[STATED EXERCISE]: Your task is to return, word for word, only the lines from the line with "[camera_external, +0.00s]" through the close of the data. Exclude all pictures.

[STORED DATA]:
start

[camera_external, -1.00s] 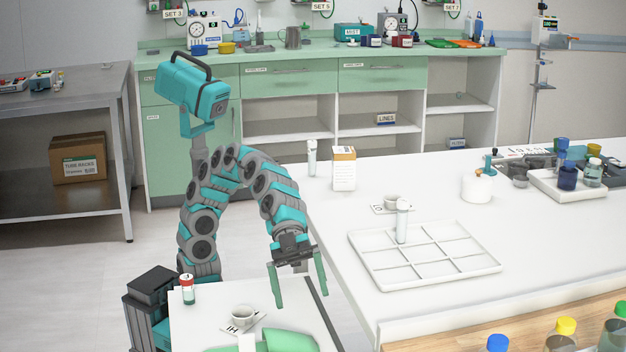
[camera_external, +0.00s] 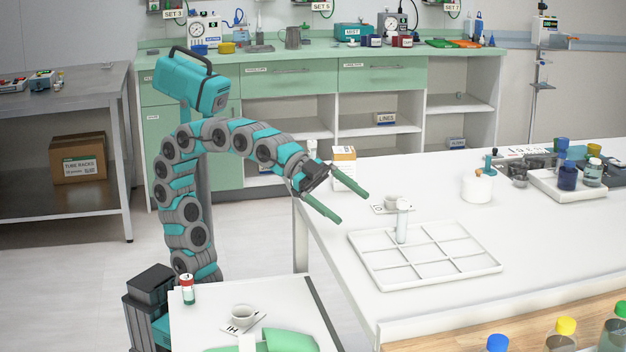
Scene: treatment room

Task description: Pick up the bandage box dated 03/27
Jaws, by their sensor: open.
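A white box with an orange top (camera_external: 343,157) stands upright at the far left part of the white table. Its date is too small to read, so I cannot tell whether it says 03/27. My gripper (camera_external: 353,208) is open and empty, its two green fingers pointing right and down over the table's left edge. In the picture it lies just below and in front of the box, and hides the box's lower part. I cannot tell how far apart they are in depth.
A divided white tray (camera_external: 375,268) holds an upright clear tube (camera_external: 402,222). A small cup (camera_external: 393,201) sits on a card between box and tray. A clear vial (camera_external: 312,148) left of the box is partly behind my arm. A white jar (camera_external: 477,189) stands right.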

end

[RESULT OF THE EXERCISE]:
[camera_external, +0.00s] 
Scene: treatment room

Task description: Pick up the bandage box dated 03/27
Jaws, by their sensor: open.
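A white box with an orange top (camera_external: 343,157) stands upright at the far left part of the white table. Its date is too small to read, so I cannot tell whether it says 03/27. My gripper (camera_external: 353,208) is open and empty, its two green fingers pointing right and down over the table's left edge. In the picture it lies just below and in front of the box, and hides the box's lower part. I cannot tell how far apart they are in depth.
A divided white tray (camera_external: 375,268) holds an upright clear tube (camera_external: 402,222). A small cup (camera_external: 393,201) sits on a card between box and tray. A clear vial (camera_external: 312,148) left of the box is partly behind my arm. A white jar (camera_external: 477,189) stands right.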

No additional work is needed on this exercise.